While the Debtor's first bankruptcy case was pending, the District Court granted a default judgment against the Debtor and the other individual defendants in the Infringement Litigation for failure to follow court orders relating to discovery deadlines, identification of witnesses and participation in a mandatory conference. Dominic's Rest. of Dayton v. Mantia, 2010 U.S. Dist. LEXIS 39636 at *17-18, 2010 WL 1258111 at *6-7 (S.D. Ohio Mar. 25, 2010). The District Court considered the impact of the suggestion of stay filed by the Debtor in the Infringement Litigation and concluded that "[w]hile an assessment of monetary damages against [the Debtor] may be prevented by application of the automatic bankruptcy stay, injunctive relief regarding the use of the property in the commission of a tort is not. Therefore, the automatic bankruptcy protection provided by the Bankruptcy Code will not be applied to [the Debtor] in this case so long as monetary damages are not awarded against [him]." Id. at *7, 2010 WL 1258111 at *3. In a separate order, the District Court granted DRD's fourth motion for contempt based on continued infringement on DRD's marks and again enjoined the operation of the restaurant. Dominic's Rest. of Dayton, Inc. v. Mantia, 683 F.3d 757, 760 (6th Cir. 2012). The Debtor appealed arguing that the automatic stay precluded further contempt proceedings against him. Id. Finding that the Debtor's appeal was not rendered moot by the dismissal of his first bankruptcy case because the Debtor's second bankruptcy case reactivated the automatic stay, the Sixth Circuit Court of Appeals affirmed the judgment of the District Court holding that the Debtor's commission of a tort by infringing on DRD's marks was not protected by the Bankruptcy Code. Id. at 761.

Unless otherwise indicated, the terms "Bankruptcy Code," "Section" and "§" refer to Title 11 of the United States Code, 11 U.S.C. § 101 et seq., as amended by the Bankruptcy Abuse Prevention and Consumer Protection Act of 2005, Pub. L. No. 109-8.

More than twenty months following the commencement of the present case, the Debtor filed the Motion by which the Debtor seeks to avoid the judicial liens (the "Judicial Liens") of DRD, National City Bank, Freeport Press, Inc. and Miami Valley Broadcasting (collectively, the "Judgment Creditors") pursuant to Section 522(f) of the Bankruptcy Code.
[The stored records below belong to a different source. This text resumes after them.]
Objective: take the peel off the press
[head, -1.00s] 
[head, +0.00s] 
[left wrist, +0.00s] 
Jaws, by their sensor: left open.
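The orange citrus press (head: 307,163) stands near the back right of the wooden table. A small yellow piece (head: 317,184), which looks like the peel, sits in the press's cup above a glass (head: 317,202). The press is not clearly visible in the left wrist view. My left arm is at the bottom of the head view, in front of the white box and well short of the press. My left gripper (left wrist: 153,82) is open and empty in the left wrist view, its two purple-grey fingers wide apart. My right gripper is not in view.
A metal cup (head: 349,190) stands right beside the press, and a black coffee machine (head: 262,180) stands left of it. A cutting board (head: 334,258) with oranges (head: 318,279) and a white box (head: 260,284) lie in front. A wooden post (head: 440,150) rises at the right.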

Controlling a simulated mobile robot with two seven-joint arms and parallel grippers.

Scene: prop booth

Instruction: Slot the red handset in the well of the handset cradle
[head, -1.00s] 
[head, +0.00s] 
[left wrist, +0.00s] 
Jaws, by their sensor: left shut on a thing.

Union Savings Bank, which had previously been granted relief from stay with respect to the Property [Docket Number 36], filed a protective response to the Motion objecting to the extent that the Debtor was attempting to affect Union Savings Bank's mortgage by means of the Motion. DRD also filed a response to the Motion asserting that the Motion should be denied for multiple reasons. First, DRD notes that the Debtor's schedules do not even reflect that the Debtor has an interest in the Property or that he claims an exemption for the Property. Second, DRD points out that the Motion is deficient because there is no value given for the Debtor's asserted interest in the Property so this Court cannot determine if the liens on the Property exceed the value of the Debtor's interest in the Property as required by Section 522(f). Finally, DRD argues that the Motion should be denied because the Property was fraudulently transferred to Mrs. Powers.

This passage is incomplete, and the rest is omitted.